5

Optimization

Gradient Descent (1/2)

Theory

Gradient Descent is an iterative optimization algorithm for finding the minimum of a function. It's the foundation for training many machine learning models. The algorithm starts with random parameters and iteratively moves in the direction of steepest descent (negative gradient).

Visualization

Gradient Descent (1/2) visualization

Mathematical Formulation

Update Rule:
θ = θ - α · ∇J(θ)

Where:
• θ = parameters
• α = learning rate (step size)
• ∇J(θ) = gradient of cost function

Code Example

import numpy as np

def cost_function(theta, X, y):
    """Mean Squared Error"""
    m = len(y)
    predictions = X.dot(theta)
    return (1/(2*m)) * np.sum((predictions - y)**2)
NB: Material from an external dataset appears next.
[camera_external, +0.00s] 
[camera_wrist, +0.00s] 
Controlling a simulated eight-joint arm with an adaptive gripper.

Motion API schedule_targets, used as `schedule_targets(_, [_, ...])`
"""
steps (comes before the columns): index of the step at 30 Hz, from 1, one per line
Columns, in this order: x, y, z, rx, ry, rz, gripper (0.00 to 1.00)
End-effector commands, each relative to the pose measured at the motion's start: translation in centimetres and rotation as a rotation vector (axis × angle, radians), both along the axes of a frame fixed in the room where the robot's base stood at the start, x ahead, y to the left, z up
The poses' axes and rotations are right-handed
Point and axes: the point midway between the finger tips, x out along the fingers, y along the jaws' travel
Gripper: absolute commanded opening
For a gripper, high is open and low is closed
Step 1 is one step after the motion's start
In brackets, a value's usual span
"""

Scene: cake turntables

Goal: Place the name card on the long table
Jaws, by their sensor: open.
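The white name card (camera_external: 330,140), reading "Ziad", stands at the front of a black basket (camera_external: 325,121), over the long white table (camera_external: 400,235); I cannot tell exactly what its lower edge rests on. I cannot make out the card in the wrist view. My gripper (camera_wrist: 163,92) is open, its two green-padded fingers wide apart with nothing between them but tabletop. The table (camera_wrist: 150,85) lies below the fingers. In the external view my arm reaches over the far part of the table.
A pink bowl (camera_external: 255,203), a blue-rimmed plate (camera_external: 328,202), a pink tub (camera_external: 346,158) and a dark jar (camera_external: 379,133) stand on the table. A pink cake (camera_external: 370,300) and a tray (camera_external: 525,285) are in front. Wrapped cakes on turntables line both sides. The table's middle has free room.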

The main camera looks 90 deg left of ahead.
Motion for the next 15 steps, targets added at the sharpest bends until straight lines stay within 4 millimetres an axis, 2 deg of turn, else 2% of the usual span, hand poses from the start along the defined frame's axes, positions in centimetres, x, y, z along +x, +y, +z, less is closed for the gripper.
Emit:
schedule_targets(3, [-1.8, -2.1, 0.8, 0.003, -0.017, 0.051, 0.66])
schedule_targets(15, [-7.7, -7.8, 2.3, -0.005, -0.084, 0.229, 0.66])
def gradient_descent(X, y, theta, alpha, iterations):
    """Basic gradient descent implementation"""
    m = len(y)
    cost_history = []
    
    for i in range(iterations):
        # Calculate predictions
        predictions = X.dot(theta)
        
        # Calculate gradient
        gradient = (1/m) * X.T.dot(predictions - y)
        
        # Update parameters
        theta = theta - alpha * gradient
        
        # Track cost
        cost = cost_function(theta, X, y)
        cost_history.append(cost)
    
    return theta, cost_history

# Example usage
X = np.array([[1, 1], [1, 2], [1, 3], [1, 4]])
y = np.array([2, 4, 5, 4])
theta = np.zeros(2)

theta_final, costs = gradient_descent(
    X, y, theta, alpha=0.01, iterations=1000
)

print(f"Final parameters: {theta_final}")
print(f"Final cost: {costs[-1]:.4f}")